Mutual Funds - I

Synopsis:

  • Mutual funds pool money for diversified, professionally managed portfolios.
  • Categorised by scheme, assets, investment objectives, and risks.
  • Close-ended funds have fixed buy/sell dates with limited liquidity.
  • Open-ended funds allow flexible buying/selling but have higher fees.
  • Interval funds mix features of both, offering periodic liquidity with higher costs.

Overview

Mutual funds are a popular investment vehicle, allowing individuals to pool their money and invest in a diversified portfolio managed by professionals. These funds are categorised based on various factors, including the fund scheme or structure, assets invested in, investment objectives, specialities, and associated risks. This article focuses on mutual funds based on their fund schemes, outlining three primary types: close-ended, open-ended, and interval funds.

Types of Mutual Funds Schemes

Close-ended Funds

Fixed buying and selling dates characterise close-ended funds. Investors can purchase units of these funds only during the initial offer period, which is the designated time frame when the fund is open for investment. After this period, the units can only be bought on the stock exchange. Here’s what you need to know about close-ended funds:

This type of fund is suitable for investors who prefer a one-time purchase and sale, allowing them to plan their investments over a fixed period.

Advantages

  • Protection from Daily Fluctuations: One of the main benefits of close-ended funds is that the unit capital is shielded from daily market volatility.
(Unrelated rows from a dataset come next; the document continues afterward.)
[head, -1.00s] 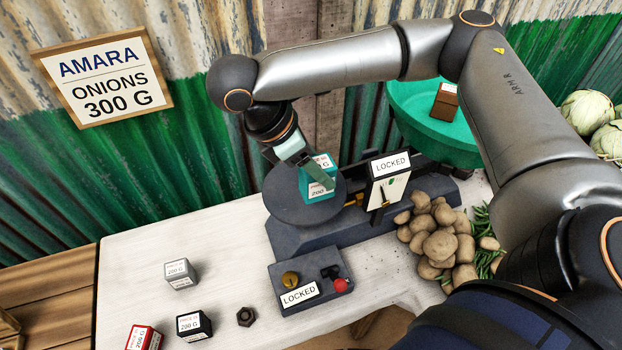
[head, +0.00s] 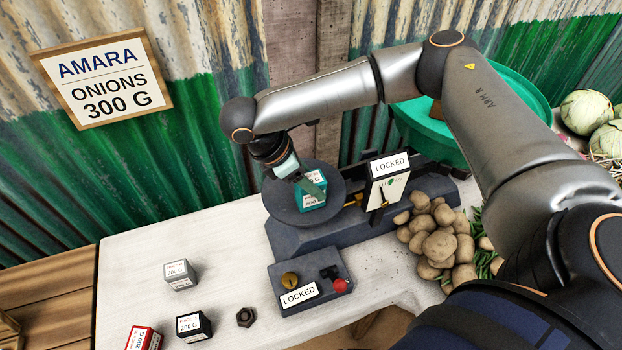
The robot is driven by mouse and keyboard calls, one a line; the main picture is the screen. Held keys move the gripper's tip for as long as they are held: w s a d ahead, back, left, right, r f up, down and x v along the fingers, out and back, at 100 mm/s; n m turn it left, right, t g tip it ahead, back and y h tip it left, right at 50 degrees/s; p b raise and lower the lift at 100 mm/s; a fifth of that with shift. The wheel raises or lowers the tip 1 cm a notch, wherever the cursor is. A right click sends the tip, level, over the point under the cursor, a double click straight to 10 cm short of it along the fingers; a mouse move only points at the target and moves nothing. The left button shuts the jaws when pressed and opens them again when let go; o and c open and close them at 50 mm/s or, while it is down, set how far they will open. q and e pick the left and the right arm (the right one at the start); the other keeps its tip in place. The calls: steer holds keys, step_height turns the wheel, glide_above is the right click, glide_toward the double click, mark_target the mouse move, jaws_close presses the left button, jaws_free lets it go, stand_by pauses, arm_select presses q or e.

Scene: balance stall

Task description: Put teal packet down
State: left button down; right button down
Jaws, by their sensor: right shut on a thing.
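The teal packet (head: 311,198) is a small box with a white label, at the round dark plate (head: 283,205) of the scale. My right gripper (head: 310,183) reaches down from above left and is shut on the teal packet. The packet appears to touch the plate or hang just over it; its base is hard to judge. The gripper's fingers hide part of the packet. My left gripper is not in view.
A LOCKED sign (head: 390,165) stands right of the plate, near potatoes (head: 438,246) and a green basin (head: 420,122). A LOCKED control box (head: 318,275) sits in front. Grey (head: 180,275), black (head: 194,326) and red (head: 143,338) packets and a nut (head: 245,317) lie front left. The table's left middle is clear.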

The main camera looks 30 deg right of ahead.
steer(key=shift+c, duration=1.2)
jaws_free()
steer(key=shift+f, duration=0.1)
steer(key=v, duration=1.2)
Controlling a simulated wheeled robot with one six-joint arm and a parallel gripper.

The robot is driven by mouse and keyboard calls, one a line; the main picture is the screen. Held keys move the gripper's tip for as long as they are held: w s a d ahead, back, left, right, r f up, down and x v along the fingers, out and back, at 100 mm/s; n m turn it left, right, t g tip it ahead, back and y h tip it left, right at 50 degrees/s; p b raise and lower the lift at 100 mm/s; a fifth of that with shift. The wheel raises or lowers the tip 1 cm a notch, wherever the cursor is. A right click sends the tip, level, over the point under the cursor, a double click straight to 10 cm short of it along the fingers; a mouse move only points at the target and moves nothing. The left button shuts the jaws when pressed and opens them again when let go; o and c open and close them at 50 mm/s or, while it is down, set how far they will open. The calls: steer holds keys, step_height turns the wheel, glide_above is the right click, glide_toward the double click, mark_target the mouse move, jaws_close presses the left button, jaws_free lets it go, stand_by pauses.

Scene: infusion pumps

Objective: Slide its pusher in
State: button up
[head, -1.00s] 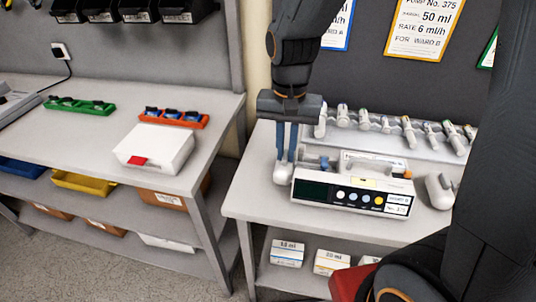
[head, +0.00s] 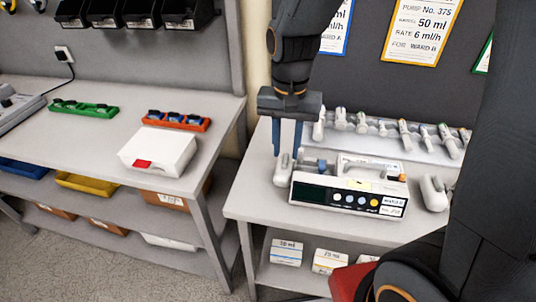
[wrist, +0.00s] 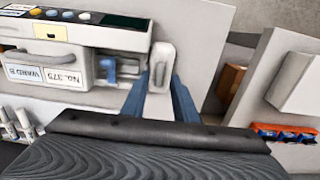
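The pump (head: 348,196) is a white box with a dark front, several coloured buttons and labels "Ward B" and a number. It lies on the right bench; in the wrist view it (wrist: 75,60) is at upper left. A white upright block (head: 283,172), apparently the pusher, stands at its left end; it also shows in the wrist view (wrist: 160,68). A blue piece (wrist: 122,70) sits on the pump beside it. My gripper (head: 286,153) points down at the block, fingers apart. In the wrist view the block shows between the fingers; contact cannot be told.
A rack of several syringes (head: 395,133) lies behind the pump. Another white block (head: 433,194) stands to its right. The left bench holds a white box (head: 158,150), an orange tray (head: 176,121) and a green tray (head: 83,107). Bench between pump and front edge is clear.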

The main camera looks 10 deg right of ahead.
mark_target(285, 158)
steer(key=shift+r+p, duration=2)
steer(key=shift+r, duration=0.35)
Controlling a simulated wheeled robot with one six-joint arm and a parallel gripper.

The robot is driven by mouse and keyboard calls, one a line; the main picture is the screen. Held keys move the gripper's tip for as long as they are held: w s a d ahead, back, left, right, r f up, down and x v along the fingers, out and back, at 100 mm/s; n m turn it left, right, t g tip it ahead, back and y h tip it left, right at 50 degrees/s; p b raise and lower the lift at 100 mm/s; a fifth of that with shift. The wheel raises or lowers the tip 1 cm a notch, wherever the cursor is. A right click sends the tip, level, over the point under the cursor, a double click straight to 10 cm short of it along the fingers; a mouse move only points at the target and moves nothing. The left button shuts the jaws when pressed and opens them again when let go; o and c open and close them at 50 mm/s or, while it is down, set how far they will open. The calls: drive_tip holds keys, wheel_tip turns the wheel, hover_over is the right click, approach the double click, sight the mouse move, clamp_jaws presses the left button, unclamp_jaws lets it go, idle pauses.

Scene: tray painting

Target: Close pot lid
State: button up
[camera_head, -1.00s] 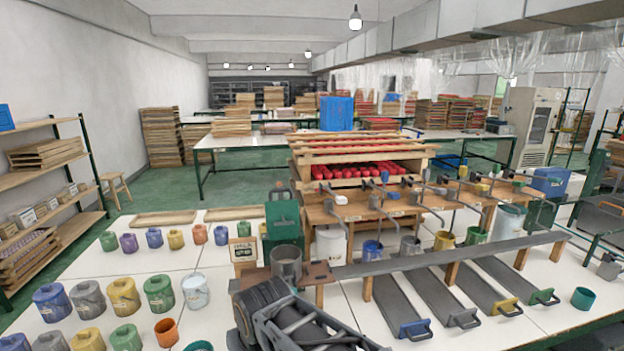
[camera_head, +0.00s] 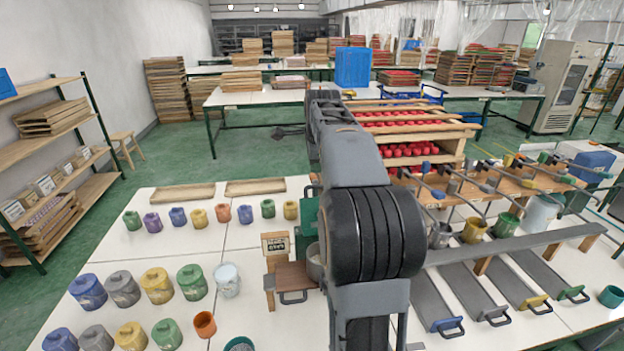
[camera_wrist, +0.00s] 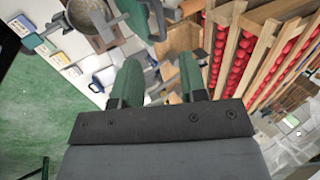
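My gripper (camera_wrist: 160,78) shows in the wrist view as two green fingers set apart with an empty gap between them. In the head view my arm stands up in the middle and I cannot make out the fingers. A grey round pot (camera_wrist: 92,22) with an open top and brownish inside lies beyond the left finger in the wrist view, apart from it. In the head view a grey pot (camera_head: 314,264) beside a green stand (camera_head: 305,225) is mostly hidden by my arm. I cannot tell which lid belongs to it.
Lidded pots, including a blue pot (camera_head: 88,292), stand on the white table (camera_head: 190,255) at left. A wooden board with a handle (camera_head: 292,278) lies near the grey pot. A wooden rack of red items (camera_head: 405,130) stands behind my arm. Grey troughs (camera_head: 475,290) lie at right.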

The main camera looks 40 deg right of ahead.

This stability can appeal to investors looking for a more predictable investment environment.

Disadvantages:

  • Limited Liquidity: A significant drawback of close-ended funds is the restriction on liquidity. Investors cannot sell their units back to the mutual fund at any time, which can be problematic in urgent financial situations.
  • Market Price Dependency: After the initial offer period, the price at which units are sold or bought on the stock exchange will not necessarily reflect the fund’s Net Asset Value (NAV). Prices are affected by market demand and supply, which means investors may have to sell their shares at a price lower than the NAV, potentially leading to financial losses.

Open-Ended Funds

Open-ended funds provide a flexible investment option, allowing investors to buy or sell units at any time of the year. These funds do not have a fixed maturity date and can issue new units continuously.

Open-ended funds are a suitable choice for investors who desire flexibility in adapting to market conditions and addressing personal financial requirements.

Advantages:

  • Liquidity: The major advantage of open-ended funds is the liquidity they offer. Investors can redeem or buy units at any time, making it easy to adjust their investment as needed.
  • Unlimited Capitalisation: Open-ended funds have unlimited capitalisation, meaning the total capital in the fund can continually grow, providing investors with more opportunities for profit.

Disadvantages:

  • Higher Fees: Due to active management by fund managers, open-ended funds typically incur higher fees than other mutual fund types. These costs can impact overall returns over time.
  • Variable Unit Capital: The unit capital in open-ended funds fluctuates as investors buy and sell units, which can introduce a level of unpredictability to the investment.

Interval Funds

Interval funds combine features of both close-ended and open-ended funds. They allow investors to offload shares during the investment period, similar to open-ended funds, but this can only be done at specific intervals rather than at any time.

Interval funds cater to investors who desire a balance between flexibility and rigidity, providing options for periodic liquidity while still offering some protection against daily market fluctuations.

Advantages:

  • Best of Both Worlds: Interval funds offer the advantages of both close-ended and open-ended funds, allowing for periodic liquidity while maintaining a structured investment approach.

Disadvantages:

  • Higher Fees: Interval funds generally have higher fees than other mutual funds, which can reduce the overall returns on your investment.

Conclusion

Understanding the types of mutual funds is crucial for making informed investment decisions. Close-ended funds offer fixed investment periods with reduced market fluctuation risks, while open-ended funds provide flexibility and continuous capital growth. Interval funds strike a balance between these two, allowing for periodic liquidity while still being managed professionally.